==== DATA SHOWN ====

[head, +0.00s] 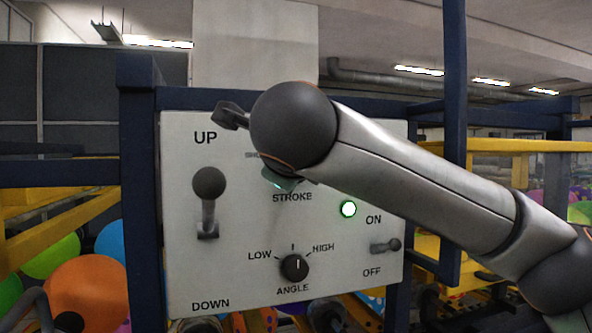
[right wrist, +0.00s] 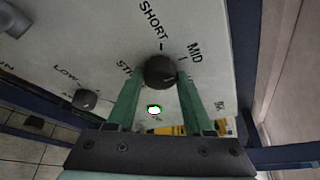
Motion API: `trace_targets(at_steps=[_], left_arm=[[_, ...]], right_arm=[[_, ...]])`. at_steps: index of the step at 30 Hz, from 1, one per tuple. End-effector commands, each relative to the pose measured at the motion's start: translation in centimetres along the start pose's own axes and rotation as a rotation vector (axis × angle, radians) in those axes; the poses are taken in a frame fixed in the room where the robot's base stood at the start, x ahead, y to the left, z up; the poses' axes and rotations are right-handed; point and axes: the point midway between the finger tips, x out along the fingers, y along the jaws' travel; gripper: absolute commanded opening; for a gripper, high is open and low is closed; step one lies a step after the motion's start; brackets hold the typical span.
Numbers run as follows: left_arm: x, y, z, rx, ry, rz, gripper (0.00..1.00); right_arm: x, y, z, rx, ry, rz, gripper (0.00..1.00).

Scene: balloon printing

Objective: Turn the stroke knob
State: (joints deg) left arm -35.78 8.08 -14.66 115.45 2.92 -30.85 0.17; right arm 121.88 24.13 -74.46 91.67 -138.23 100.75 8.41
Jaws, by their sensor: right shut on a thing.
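The stroke knob (right wrist: 160,72) is a round dark knob on a pale control panel (head: 180,270). In the right wrist view it sits between the two green fingers of my right gripper (right wrist: 158,78), which is shut on it from both sides. The words SHORT and MID are printed beside the knob; its exact pointer direction is hard to read. In the head view my right arm's dark rounded wrist covers the knob and most of its scale, leaving the word STROKE visible below. My left gripper does not show.
The panel also carries an UP/DOWN lever (head: 208,190), an angle knob (head: 295,268) pointing near the middle, a lit green lamp (head: 348,208) and an ON/OFF switch (head: 388,246). Dark blue frame posts (head: 140,190) flank the panel. Coloured balloons (head: 85,290) lie at lower left.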

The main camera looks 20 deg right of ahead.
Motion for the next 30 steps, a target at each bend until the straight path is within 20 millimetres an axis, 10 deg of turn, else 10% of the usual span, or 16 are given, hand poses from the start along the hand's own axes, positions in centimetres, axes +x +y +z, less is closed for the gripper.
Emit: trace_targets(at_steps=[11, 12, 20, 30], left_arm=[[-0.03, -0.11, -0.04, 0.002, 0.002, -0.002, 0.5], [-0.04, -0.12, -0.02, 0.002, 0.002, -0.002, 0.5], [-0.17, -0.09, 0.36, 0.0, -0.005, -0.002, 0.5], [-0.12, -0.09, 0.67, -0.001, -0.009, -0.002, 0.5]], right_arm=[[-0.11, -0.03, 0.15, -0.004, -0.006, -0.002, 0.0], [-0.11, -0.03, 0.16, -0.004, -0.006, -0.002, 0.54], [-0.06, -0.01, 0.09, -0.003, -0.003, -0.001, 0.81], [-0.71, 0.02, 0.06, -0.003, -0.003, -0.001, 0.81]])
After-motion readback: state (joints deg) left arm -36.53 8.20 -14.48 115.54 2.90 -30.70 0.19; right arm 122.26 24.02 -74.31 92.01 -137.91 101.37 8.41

====

## TASK TO COMPLETE
Transcribe each line above verbatim, with the pictures left out.

## TASK ANSWER
[head, +0.00s] 
[right wrist, +0.00s] 
Motion API: `trace_targets(at_steps=[_], left_arm=[[_, ...]], right_arm=[[_, ...]])`. at_steps: index of the step at 30 Hz, from 1, one per tuple. End-effector commands, each relative to the pose measured at the motion's start: translation in centimetres along the start pose's own axes and rotation as a rotation vector (axis × angle, radians) in those axes; the poses are taken in a frame fixed in the room where the robot's base stood at the start, x ahead, y to the left, z up; the poses' axes and rotations are right-handed; point and axes: the point midway between the finger tips, x out along the fingers, y along the jaws' travel; gripper: absolute commanded opening; for a gripper, high is open and low is closed; step one lies a step after the motion's start; brackets hold the typical span.
Numbers run as follows: left_arm: x, y, z, rx, ry, rz, gripper (0.00..1.00); right_arm: x, y, z, rx, ry, rz, gripper (0.00..1.00).

Scene: balloon printing

Objective: Turn the stroke knob
State: (joints deg) left arm -35.78 8.08 -14.66 115.45 2.92 -30.85 0.17; right arm 121.88 24.13 -74.46 91.67 -138.23 100.75 8.41
Jaws, by their sensor: right shut on a thing.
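The stroke knob (right wrist: 160,72) is a round dark knob on a pale control panel (head: 180,270). In the right wrist view it sits between the two green fingers of my right gripper (right wrist: 158,78), which is shut on it from both sides. The words SHORT and MID are printed beside the knob; its exact pointer direction is hard to read. In the head view my right arm's dark rounded wrist covers the knob and most of its scale, leaving the word STROKE visible below. My left gripper does not show.
The panel also carries an UP/DOWN lever (head: 208,190), an angle knob (head: 295,268) pointing near the middle, a lit green lamp (head: 348,208) and an ON/OFF switch (head: 388,246). Dark blue frame posts (head: 140,190) flank the panel. Coloured balloons (head: 85,290) lie at lower left.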

The main camera looks 20 deg right of ahead.
Motion for the next 30 steps, a target at each bend until the straight path is within 20 millimetres an axis, 10 deg of turn, else 10% of the usual span, or 16 are given, hand poses from the start along the hand's own axes, positions in centimetres, axes +x +y +z, less is closed for the gripper.
Emit: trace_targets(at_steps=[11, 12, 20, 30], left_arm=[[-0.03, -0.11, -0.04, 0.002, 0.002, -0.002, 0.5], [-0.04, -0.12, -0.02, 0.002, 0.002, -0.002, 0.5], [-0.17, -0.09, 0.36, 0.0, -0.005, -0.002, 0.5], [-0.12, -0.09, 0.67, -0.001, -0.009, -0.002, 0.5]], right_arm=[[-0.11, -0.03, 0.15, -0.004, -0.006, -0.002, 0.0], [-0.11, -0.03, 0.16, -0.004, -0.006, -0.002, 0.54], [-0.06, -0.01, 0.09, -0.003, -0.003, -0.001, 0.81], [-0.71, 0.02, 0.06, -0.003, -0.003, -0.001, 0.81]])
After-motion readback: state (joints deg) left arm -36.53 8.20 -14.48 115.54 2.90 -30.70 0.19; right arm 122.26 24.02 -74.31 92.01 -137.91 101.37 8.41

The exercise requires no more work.